Exercise prompt: Search the data below for the string "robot". Extract every line that contains it.

Source material:
* Start *
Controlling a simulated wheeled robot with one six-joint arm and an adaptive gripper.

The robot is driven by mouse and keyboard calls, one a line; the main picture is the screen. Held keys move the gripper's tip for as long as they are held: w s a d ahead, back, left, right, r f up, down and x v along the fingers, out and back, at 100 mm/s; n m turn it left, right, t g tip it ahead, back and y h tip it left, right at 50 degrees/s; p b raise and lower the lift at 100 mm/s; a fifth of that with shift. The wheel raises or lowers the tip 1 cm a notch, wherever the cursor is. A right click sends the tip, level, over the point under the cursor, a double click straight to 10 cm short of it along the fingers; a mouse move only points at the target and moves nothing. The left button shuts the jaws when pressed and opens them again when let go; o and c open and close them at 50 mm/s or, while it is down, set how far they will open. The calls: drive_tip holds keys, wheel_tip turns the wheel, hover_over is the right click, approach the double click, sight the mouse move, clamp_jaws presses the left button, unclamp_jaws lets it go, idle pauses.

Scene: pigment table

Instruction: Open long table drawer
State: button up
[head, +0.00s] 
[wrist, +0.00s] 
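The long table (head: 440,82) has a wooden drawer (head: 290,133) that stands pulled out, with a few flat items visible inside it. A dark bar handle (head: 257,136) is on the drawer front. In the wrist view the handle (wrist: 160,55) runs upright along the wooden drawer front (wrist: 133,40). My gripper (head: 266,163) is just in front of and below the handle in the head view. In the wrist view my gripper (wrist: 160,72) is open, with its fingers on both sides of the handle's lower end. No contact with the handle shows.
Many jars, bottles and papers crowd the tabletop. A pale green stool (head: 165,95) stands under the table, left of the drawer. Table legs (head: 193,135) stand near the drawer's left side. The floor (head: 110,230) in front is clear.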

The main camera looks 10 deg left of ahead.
* End *
Answer for this exercise:
Controlling a simulated wheeled robot with one six-joint arm and an adaptive gripper.
The robot is driven by mouse and keyboard calls, one a line; the main picture is the screen. Held keys move the gripper's tip for as long as they are held: w s a d ahead, back, left, right, r f up, down and x v along the fingers, out and back, at 100 mm/s; n m turn it left, right, t g tip it ahead, back and y h tip it left, right at 50 degrees/s; p b raise and lower the lift at 100 mm/s; a fifth of that with shift. The wheel raises or lowers the tip 1 cm a notch, wherever the cursor is. A right click sends the tip, level, over the point under the cursor, a double click straight to 10 cm short of it along the fingers; a mouse move only points at the target and moves nothing. The left button shuts the jaws when pressed and opens them again when let go; o and c open and close them at 50 mm/s or, while it is down, set how far they will open. The calls: drive_tip holds keys, wheel_tip turns the wheel, hover_over is the right click, approach the double click, sight the mouse move, clamp_jaws presses the left button, unclamp_jaws lets it go, idle pauses.

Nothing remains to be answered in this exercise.